Derniers articles du Monde.

Comment minimiser le rôle du Pape: en faisant semblant de mettre sur un même plan ce qui ne peut pas être comparé. C'est-à-dire en prétendant réduire l'influence du premier leader spirituel de l'Occident -grand esprit incontesté et incontestable- dans le débat des idées sur la scène mondiale à celle d'un intellectuel lambda.

Hans Kung = Joseph Ratzinger. Ou encore, Mustapha Chélif = Benoît XVI.
Voilà les deux équations qui introduisent cette nouvelle théorie. Aux yeux de Dieu, c'est peut-être vrai. Mais ceux qui l'écrivent ne sont pas Dieu.
En tous cas, c'est la dernière trouvaille d'Henri Tincq, dont on se demande s'il n'aimerait pas ajouter son nom dans le membre de gauche d'une de ces équations.
Il en abuse, et en voici les ultimes avatars.
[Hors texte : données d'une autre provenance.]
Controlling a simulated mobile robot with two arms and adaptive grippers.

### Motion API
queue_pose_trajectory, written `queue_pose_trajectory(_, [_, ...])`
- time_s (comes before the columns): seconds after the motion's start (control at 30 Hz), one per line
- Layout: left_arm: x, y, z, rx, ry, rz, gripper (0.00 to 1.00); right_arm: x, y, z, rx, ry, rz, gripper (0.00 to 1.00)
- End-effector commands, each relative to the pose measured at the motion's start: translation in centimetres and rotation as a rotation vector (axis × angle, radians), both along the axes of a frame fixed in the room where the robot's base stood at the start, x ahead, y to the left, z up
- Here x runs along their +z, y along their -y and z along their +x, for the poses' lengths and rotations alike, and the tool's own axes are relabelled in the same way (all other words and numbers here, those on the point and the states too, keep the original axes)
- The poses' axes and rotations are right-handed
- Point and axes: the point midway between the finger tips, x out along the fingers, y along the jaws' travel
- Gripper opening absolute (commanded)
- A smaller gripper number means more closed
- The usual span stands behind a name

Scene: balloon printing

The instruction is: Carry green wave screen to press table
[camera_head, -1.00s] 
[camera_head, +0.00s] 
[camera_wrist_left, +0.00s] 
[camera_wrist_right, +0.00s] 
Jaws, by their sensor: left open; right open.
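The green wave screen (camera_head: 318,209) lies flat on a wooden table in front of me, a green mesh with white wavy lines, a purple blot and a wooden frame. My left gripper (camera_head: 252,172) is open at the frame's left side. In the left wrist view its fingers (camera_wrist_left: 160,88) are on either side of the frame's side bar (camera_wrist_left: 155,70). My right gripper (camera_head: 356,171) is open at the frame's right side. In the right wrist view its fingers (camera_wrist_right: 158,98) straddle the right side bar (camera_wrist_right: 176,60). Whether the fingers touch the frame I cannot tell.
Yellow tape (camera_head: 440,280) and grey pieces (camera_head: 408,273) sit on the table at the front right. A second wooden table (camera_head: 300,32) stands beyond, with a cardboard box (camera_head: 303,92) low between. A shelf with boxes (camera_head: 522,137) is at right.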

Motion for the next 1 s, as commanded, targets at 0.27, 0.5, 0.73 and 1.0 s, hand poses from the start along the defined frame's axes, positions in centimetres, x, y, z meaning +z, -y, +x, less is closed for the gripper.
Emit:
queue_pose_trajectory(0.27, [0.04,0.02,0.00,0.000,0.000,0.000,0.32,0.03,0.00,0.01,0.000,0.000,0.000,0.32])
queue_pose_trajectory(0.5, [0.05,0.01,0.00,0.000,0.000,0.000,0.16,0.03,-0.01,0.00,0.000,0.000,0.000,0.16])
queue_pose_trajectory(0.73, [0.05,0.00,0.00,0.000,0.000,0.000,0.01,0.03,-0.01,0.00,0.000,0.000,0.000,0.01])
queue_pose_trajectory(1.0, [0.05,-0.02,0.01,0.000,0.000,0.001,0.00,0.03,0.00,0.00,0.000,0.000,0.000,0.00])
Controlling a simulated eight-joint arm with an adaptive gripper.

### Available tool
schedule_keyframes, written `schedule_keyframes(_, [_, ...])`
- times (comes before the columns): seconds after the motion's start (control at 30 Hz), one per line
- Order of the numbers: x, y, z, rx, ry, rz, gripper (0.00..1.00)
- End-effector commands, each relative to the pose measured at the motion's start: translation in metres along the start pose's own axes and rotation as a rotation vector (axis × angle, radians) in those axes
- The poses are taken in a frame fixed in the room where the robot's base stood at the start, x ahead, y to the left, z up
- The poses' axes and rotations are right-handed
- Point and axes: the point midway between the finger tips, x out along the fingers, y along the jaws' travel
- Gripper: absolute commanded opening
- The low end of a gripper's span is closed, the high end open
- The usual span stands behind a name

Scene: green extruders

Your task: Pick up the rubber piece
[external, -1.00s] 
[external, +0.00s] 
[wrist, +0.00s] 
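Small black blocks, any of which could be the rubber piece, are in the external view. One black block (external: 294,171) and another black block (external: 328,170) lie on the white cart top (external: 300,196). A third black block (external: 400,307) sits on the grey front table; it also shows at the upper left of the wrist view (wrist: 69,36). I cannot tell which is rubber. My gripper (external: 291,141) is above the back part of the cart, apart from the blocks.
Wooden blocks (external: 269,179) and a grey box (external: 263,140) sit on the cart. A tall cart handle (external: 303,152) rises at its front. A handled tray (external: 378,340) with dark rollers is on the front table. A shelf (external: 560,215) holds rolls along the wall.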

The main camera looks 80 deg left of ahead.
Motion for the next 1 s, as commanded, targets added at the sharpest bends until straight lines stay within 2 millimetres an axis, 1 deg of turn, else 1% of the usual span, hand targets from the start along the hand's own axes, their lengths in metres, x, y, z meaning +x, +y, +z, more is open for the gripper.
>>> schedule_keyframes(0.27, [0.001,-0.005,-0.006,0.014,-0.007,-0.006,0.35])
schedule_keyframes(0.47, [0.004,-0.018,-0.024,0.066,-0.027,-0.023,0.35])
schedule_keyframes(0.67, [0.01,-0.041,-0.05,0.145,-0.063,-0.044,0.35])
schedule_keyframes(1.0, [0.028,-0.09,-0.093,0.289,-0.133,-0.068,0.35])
Le premier est un article paru le 13 novembre, sur Hans Kung, décidément très à la mode - il semble qu'il soit sur le point de publier le second tome de ses mémoires chez Plon, l'argument est donc peut-être banalement mercantile. Le second article, daté d'aujourd'hui (15 novembre) relate et commente la visite que "l'intellectuel musulman" Mustapha Chérif a rendu récemment à Benoît XVI. (voir ici son blog)
Je note sans déplaisir que Tincq, "leader" du commentaire théologique dans la presse française est très modestement réactif: dans les deux cas, il a été largement pris de vitesse. Serait-il à court d'idées, pour ainsi s'étendre sur de tels "non-évènements" (l'article sur le théologien "ami" du Pape est d'ailleurs une enfilade de lieux-communs).
En tous cas, sa malveillance est intense, j'e suis permis de souligner certains passages, et de rajouter des commentaires en italique, tout en remarquant que les deux intellectuels auxquels Tincq s'identifierait volontiers manquent singulièrement de modestie, et, en ce qui concerne le premier, de charité chrétienne.


Hans Küng: l'autre cerveau de l'Eglise

[Ndr: le titre de l'article est déjà tout un programme!]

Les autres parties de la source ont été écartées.